Costui esce quando le ombre avvolgono la città, perché non desidera farsi vedere in giro quando il sole splende e tutto si vede con chiarezza. Si sottrae, appunto.

Stambugio indica la sua condizione di povero, costretto a vivere non in un’abitazione, ma in un buco. Sottrazione appunto.

Quasi esitando: esce, scende in strada, ma quando si avvia verso la sua destinazione non ne è convinto. Quasi esitando, appunto. C’è anche quell’avverbio “lentamente” che rende l’avvio ancora più particolare. Infine va, certo, ma anche qui possiamo intravedere una decisione che manca di risolutezza, forse qualcosa sottrae al protagonista la necessaria lucidità.
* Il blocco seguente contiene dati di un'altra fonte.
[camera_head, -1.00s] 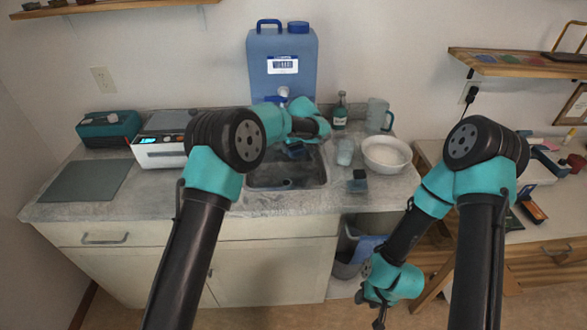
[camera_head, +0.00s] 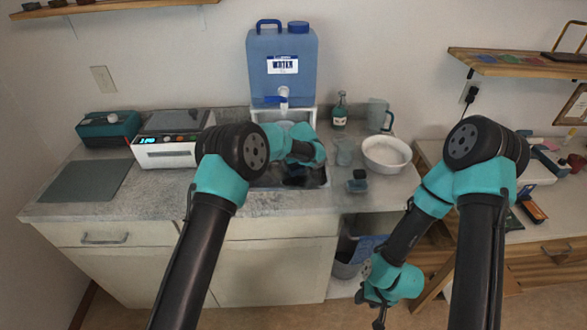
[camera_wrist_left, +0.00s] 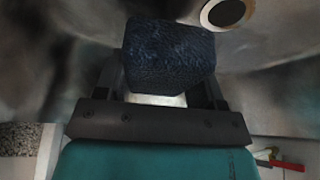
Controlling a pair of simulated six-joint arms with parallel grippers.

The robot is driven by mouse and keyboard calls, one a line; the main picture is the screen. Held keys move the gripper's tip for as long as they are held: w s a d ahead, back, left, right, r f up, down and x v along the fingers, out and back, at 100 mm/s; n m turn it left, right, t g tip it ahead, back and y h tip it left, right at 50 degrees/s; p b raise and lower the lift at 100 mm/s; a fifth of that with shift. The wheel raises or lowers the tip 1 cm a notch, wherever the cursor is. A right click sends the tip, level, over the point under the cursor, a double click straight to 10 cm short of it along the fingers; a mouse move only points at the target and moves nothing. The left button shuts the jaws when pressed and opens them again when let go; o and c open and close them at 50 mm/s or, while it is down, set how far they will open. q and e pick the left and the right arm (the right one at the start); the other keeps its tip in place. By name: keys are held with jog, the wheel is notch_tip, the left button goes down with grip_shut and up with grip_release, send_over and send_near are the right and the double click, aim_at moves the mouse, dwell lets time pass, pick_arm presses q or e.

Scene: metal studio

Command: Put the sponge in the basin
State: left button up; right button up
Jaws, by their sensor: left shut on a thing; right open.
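The sponge (camera_wrist_left: 170,55) is a dark blue, rough-textured block between the fingers of my left gripper (camera_wrist_left: 165,85) in the left wrist view. The basin (camera_wrist_left: 275,65) is the grey metal sink around it, and its round drain shows just beyond the sponge. In the head view my left forearm reaches over the basin (camera_head: 322,178) and hides much of it, including the sponge. I cannot tell whether the sponge touches the basin floor. My right gripper (camera_head: 379,318) hangs low in front of the counter, open and empty.
A blue water container (camera_head: 283,60) stands behind the basin. A glass (camera_head: 344,152), a white bowl (camera_head: 387,153), a small blue block with a dark top (camera_head: 357,182) and a green bottle (camera_head: 340,112) are to the right.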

In poche righe il buon Fëdor ci indica quali sono le cose da evitare, e quelle da tenere in considerazione. L’azione prima di tutto, e questa viene affidata ai verbi. Lui sapeva bene, come tutti i bravi scrittori, che il lettore bisogna sedurlo. Proprio perché non sa quello che desidera, diventa necessario solleticarlo. Quindi esordisce con una scena ridotta all’osso, con un giovane che esce e scende in strada.

Si intuisce che è spinto da qualcosa, che questo qualcosa lo costringe a uscire di sera, nonostante il caldo e la scarsa volontà di andare. Non tutto è definito, certo. Però l’esca è gettata ed è quella giusta.